Plan on writing a bad review? Here’s how not to get sued

For many, leaving a negative review is the only way to fight back when they’ve been treated poorly, received bad service or simply got ghosted by a company that took their money.

But before you publish an angry review online that can be seen by thousands, if not more, consider taking the following steps to avoid legal repercussions, including walking away and never hitting “return.”

Write a draft

When writing a bad review, write a draft. That way, you can refine your words and not make the terrible mistake of publishing it prematurely, or worse, by mistake.

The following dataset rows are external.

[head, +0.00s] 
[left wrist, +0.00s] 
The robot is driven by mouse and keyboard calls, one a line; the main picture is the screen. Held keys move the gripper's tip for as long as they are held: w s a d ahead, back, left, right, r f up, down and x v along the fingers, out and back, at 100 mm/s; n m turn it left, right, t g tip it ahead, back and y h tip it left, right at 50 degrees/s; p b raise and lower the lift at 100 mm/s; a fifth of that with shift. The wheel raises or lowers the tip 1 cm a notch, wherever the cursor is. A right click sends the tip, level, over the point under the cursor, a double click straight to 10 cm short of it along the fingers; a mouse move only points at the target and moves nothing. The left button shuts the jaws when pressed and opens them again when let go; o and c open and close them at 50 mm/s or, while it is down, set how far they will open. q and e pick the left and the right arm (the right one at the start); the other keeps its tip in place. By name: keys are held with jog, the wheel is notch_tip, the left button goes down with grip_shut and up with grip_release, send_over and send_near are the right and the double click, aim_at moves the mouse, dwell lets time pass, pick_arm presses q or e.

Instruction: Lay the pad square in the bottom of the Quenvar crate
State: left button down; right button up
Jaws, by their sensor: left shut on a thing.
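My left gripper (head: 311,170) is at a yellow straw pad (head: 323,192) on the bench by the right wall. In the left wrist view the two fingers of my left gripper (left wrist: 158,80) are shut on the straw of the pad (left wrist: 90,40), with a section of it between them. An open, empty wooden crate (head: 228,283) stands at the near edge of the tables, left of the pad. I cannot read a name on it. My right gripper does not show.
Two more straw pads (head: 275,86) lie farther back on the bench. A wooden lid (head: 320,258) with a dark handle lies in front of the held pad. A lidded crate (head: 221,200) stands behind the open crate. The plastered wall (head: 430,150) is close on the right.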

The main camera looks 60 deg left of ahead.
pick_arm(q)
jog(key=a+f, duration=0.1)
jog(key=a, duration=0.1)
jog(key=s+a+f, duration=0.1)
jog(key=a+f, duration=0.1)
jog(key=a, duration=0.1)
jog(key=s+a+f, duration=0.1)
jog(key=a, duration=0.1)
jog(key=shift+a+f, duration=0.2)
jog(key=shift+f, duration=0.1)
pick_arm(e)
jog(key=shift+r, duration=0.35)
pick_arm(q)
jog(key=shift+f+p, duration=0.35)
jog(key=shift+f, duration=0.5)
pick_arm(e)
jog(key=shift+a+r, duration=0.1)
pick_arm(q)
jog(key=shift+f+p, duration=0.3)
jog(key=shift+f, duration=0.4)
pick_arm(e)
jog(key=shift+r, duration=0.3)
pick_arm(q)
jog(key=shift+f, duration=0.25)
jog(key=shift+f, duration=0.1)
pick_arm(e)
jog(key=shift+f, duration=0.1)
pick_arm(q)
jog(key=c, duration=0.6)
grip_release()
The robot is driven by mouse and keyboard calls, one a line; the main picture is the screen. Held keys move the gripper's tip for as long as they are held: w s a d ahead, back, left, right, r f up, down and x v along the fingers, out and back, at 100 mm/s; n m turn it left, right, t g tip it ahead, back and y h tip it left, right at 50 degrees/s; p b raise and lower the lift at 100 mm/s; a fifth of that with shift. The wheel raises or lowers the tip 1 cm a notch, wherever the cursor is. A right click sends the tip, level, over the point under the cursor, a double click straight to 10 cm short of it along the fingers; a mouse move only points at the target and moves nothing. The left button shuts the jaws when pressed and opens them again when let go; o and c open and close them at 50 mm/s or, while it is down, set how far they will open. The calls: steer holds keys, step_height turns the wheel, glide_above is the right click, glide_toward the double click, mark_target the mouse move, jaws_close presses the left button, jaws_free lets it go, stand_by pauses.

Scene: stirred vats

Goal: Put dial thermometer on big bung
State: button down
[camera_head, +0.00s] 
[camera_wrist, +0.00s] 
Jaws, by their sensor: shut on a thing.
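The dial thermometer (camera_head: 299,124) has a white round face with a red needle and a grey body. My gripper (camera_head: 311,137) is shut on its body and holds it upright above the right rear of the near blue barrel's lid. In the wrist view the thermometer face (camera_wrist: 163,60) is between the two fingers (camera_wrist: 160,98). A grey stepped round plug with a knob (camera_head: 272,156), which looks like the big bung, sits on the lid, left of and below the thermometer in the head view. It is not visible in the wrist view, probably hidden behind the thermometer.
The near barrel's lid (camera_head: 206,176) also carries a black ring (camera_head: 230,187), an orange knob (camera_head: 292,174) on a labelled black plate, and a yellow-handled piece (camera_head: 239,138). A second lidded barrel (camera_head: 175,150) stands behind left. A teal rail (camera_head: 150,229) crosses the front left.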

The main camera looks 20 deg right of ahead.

Once you’re finished, walk away from it for a few hours. Even let someone else read it. A little distance provides clarity. Feedback will ensure you don’t publish something you’ll later regret.

Stick to the Facts

Simply state the facts about the incident. Don’t embellish, insult or make threats. Here are a few examples of what to write and what not to write:

Good

  • “The food was undercooked.”
  • “It took 30 minutes for the waiter to take our order.”
  • “We paid for a new roof and it’s still leaking.”

Not Good

  • “The food sucks. They don’t know how to cook. The meat was raw and smelled funny.”
  • “The waiter didn’t know what he was doing. He kept flirting with customers while we were left to fend for ourselves.”
  • “Their workmanship was shoddy. They used cheap materials. Showed up late. Charged more than the service was worth.”

Keep Evidence

Document your experience. Take photos and videos to back up your claim. Keep in mind sharing them on social media channels could create a problem. However, your evidence will help your case if you plan to take said business to court.

Note that if you plan to sue, don’t publish a bad review. Share your experience with an attorney who will speak for you. Let the law be your muscle.

Be Fair

Remember to behave and act honestly and justly even if you haven’t been treated with the same regard. Your good behavior will pay off in the end.